Instead, learn why it is that your model fit has problems.
xdata = [A(:,1);A(:,1);A(:,1)];
ydata = [A(:,2);A(:,3);A(:,4)];
fun = @(x,xdata) (x(1)*exp(-(x(2)*(357.15-x(4)))/(x(3)+357.15-x(4))))...
./(1.+(xdata(:,1).*(x(1)*exp(-(x(2)*(357.15-x(4)))./(x(3)+357.15-x(4))))./x(6)).^(1-x(5)));
lb = [100 1 1 1 0 1];
ub = [5e5 100 100 1000 1 1000];
x0 = [1e4;2;2;300;0.3;6];
options = optimoptions('lsqcurvefit','Algorithm','levenberg-marquardt','Display','iter','TolX', 1e-6, 'TolFun', 1e-6, 'MaxFunEvals', 40000, 'MaxIter', 400);
lb = [1 1 1 1 0 1];
ub = [1e17 100 100 1000 1 1e9];
x = lsqcurvefit(fun,x0,xdata,ydata,lb,ub,options)
x
x =
9651.15786422703
5.32989985066721
1.96617535975919
289.839867479332
0.325125105721047
15.7701020874321
Now, what does the data plot suggest?
loglog(xdata,ydata,'ro',xdata,fun(x,xdata),'b*')
grid on
Ok, we see that the curve does not fit well at the bottom end. This stems from two reasons. your fit was done in terms of a sum of squares, but the plot is show on loglog axes. Down at the bottom end, errors in those points are virtually irrelevant when you compute a straight sum of squares. They are tiny numbers compared to the rest, and the algorithm does not "care" since the errors down there are tiny.

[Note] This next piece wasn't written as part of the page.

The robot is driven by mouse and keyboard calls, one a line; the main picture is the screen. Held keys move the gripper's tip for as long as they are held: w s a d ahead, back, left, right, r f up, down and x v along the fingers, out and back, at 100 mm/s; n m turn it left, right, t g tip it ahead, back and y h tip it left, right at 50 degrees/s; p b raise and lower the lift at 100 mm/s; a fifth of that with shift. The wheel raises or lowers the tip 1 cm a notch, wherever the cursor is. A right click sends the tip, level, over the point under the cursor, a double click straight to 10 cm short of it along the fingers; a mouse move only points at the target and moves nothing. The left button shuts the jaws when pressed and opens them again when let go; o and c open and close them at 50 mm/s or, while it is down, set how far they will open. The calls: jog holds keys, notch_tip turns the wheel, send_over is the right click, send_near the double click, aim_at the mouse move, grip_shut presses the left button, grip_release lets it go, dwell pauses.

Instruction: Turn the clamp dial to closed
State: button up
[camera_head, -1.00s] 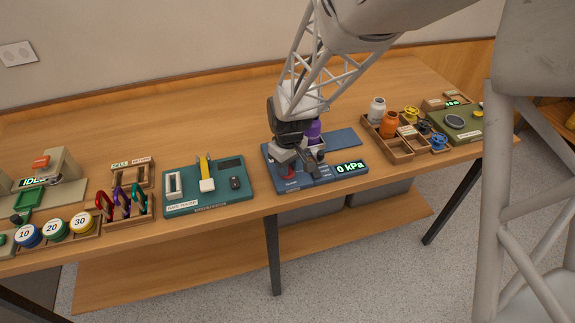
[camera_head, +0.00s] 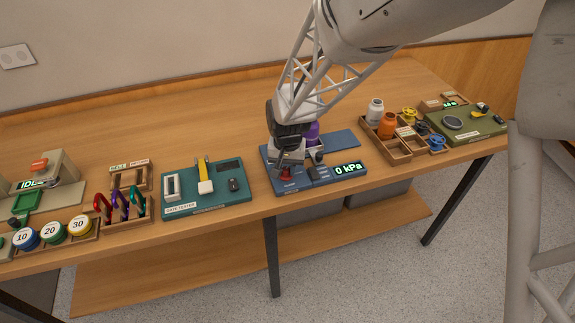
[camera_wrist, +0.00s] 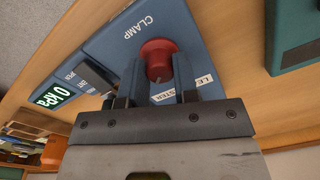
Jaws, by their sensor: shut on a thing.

As bad, you are trying to fit all three curves with the same set of parameters. They are very clearly different curves. Wanting to use the same parameters for all three curves seems a bit silly, because the variation between curves is quite large.
I'd suggest that either your model simply does not fit that data, or your starting values for the model are terribly poor. But using a different search method is not the way to fix this problem.
Essentially, the question I would ask is if this model actually means something to you in context? Do those parameters make physical sense? Did you derive this model from first physical principles, or did you just pick some terms that might give the curve some flexibility? Lets see, maybe I'll add an exponent here? So, maybe you started with something that makes some vague physical sense in context, but then you started adding terms and parameters?
This is all important, because what you intend to do with that model will matter. Because each of those three curves are fundamentally different in shape from each other, even while they all have distinct similarities too. So the question strongly becomes, why are you trying to fit all three of those curves with one set of parameters, when your model does not even fit any of them well? Thus a simple set of interpolating splines will do very nicely? Or a simple cubic least squares spline could be used to fit each curve, and nail down the behavior of each of those curves.
For example:
xdata = A(:,1);
ydata = [A(:,2) (A(:,3)) (A(:,4))];
loglog(xdata,ydata,'ro')
hold on
grid on
loglog(xdata,exp(fnval(sp1,log(xdata))),'b-')
loglog(xdata,exp(fnval(sp2,log(xdata))),'g-')
loglog(xdata,exp(fnval(sp3,log(xdata))),'k-')
Now, if the various parameters in your model actually have some meaning in context about the shape of that curve, you could now try to extracct them from the shape of those splines too. And you would have far more success in the process.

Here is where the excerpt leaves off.